Dans certains cas, la langue intervient aussi comme moyen de terreur – il n’est qu’à considérer les termes indo-européens qui correspondent au mot langue : « gauche », « méchant », « dangereux », « mort » . Les fonctions terrifiantes du masque sont hautement significatives, qui peuvent être assurées aussi bien par une bouche grimaçante (comparer les masques de cadavre, d’ours, de loup, ainsi que les cornes de la chèvre et du taureau, et le bec de la grue, de l’oie et du coq) que par une énorme langue tirée . Lors du rituel d’« obturation d’un bec de lièvre » (zamykanie volč’ej pasti), on se sert d’objets qui symbolisent la fissure palatine ou les dents, ainsi que la langue . Par sa portée archaïque et sacrée, cette fonction de la langue acquiert une indéniable dimension ésotérique. Il semble que le seul geste rituel à peu près équivalent soit celui d’une mise à nu, avec en particulier le dévoilement des organes génitaux (lorsqu’il importe par exemple de chasser un nuage de grêle) .

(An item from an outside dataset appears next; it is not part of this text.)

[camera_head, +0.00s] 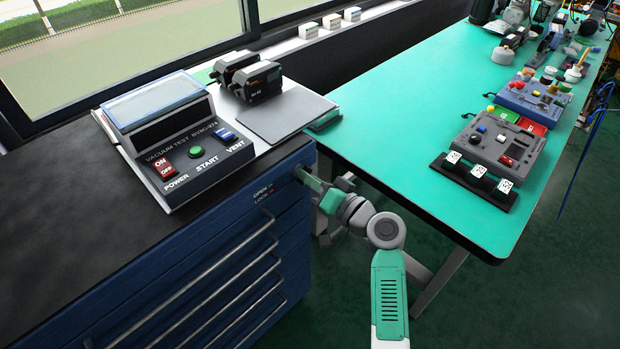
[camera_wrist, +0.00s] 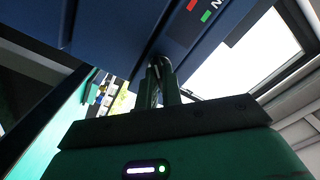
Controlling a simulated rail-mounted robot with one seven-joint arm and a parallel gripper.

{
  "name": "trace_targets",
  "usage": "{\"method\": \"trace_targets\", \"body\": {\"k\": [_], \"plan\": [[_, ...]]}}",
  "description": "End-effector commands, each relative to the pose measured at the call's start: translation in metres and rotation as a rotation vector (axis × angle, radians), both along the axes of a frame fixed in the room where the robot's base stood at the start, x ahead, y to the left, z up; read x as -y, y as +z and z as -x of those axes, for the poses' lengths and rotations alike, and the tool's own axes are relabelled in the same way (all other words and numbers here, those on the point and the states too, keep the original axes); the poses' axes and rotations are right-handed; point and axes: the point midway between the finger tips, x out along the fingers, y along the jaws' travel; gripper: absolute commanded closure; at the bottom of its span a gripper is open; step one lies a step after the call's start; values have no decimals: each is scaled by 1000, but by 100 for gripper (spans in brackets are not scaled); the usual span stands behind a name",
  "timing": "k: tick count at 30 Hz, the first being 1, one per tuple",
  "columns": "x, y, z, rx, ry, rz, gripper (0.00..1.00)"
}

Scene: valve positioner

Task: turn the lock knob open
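The blue drawer cabinet (camera_head: 255,225) stands at the left with OPEN and LOCK labels (camera_head: 264,191) near its upper right corner. A green mark sits by OPEN and a red one by LOCK. The lock knob is mostly hidden by my fingers, so I cannot tell its angle. My gripper (camera_head: 305,176) reaches the cabinet's corner just right of the labels. In the wrist view, my two fingers (camera_wrist: 160,70) are close together against the blue cabinet (camera_wrist: 110,30), with a thin light piece between them. They look shut on the knob. The red and green marks (camera_wrist: 198,10) show above right.
A vacuum test device (camera_head: 180,140) and a dark two-part unit (camera_head: 250,78) stand on the cabinet top. A green table (camera_head: 420,110) lies close right of my gripper, with control boxes (camera_head: 500,140) on it. Drawer handles (camera_head: 230,280) project from the cabinet front.

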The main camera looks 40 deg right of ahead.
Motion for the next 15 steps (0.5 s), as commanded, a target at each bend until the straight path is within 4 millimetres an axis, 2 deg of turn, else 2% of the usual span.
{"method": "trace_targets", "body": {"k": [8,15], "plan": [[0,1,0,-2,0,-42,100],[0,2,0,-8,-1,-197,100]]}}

Selon toute vraisemblance, la sémantique de la menace est initialement liée à l’expression du refus : les enfants montrent le bout de la langue quand ils refusent tout contact avec autrui, que ce soit pour esquiver un interlocuteur ou pour refuser un camarade de jeu . Dans le même genre, il convient vraisemblablement d’évoquer les formes linguistiques oblizen’ (le refus, l’échec) et « Obliznis’ ! » (Tu peux rêver !), qui correspondent à une inversion sémantique du geste oblizyvanie (voir supra) et sont dans un rapport de synonymie avec le geste « faire la nique » . On peut d’ailleurs trouver une extension de cette sémantique dans la croyance qui établit un lien de cause à effet entre le fait de tirer la langue et la perte du troupeau : « Ne vysovyvaj jazyk, i skotina budet horošo hodit’, a budeš’ vysovyvat’, tak i skotina ujdet » (Ne tire pas la langue, et le troupeau avancera comme il faut ; si tu la tires, le troupeau se dispersera) .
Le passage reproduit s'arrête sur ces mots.